TASK DETAILS: Work out how many lines contain "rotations". Reply with the count alone.

**********

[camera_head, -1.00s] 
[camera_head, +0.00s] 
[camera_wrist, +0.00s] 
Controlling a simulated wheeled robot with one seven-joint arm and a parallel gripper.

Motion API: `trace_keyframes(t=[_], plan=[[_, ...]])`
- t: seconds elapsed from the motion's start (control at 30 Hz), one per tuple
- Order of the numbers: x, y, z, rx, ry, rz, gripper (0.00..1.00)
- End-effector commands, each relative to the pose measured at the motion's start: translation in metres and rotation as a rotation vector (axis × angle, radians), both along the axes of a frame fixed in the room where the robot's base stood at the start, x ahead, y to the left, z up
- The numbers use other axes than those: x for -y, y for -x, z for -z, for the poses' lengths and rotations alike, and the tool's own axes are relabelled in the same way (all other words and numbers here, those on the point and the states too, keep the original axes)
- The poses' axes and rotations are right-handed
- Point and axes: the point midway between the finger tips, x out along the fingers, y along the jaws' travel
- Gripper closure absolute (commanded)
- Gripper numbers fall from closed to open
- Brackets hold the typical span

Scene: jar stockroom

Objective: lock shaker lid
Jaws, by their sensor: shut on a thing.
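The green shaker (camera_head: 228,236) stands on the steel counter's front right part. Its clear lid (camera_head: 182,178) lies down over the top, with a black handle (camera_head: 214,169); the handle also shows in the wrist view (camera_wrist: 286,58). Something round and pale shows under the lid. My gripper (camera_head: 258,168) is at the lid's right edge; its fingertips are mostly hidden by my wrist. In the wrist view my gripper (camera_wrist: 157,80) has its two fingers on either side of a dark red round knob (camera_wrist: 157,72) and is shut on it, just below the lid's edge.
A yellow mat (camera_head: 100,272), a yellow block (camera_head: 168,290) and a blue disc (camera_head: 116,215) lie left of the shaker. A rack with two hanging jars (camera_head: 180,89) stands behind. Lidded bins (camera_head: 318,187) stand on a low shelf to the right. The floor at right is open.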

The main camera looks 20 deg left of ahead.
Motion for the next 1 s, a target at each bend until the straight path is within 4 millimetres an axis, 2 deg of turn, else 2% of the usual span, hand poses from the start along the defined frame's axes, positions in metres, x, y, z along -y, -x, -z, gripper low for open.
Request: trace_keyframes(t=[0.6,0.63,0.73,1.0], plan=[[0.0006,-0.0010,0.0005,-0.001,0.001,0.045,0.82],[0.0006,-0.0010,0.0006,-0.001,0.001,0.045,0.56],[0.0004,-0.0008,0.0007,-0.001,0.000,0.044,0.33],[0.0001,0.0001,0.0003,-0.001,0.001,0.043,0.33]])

**********

OUTPUT: 2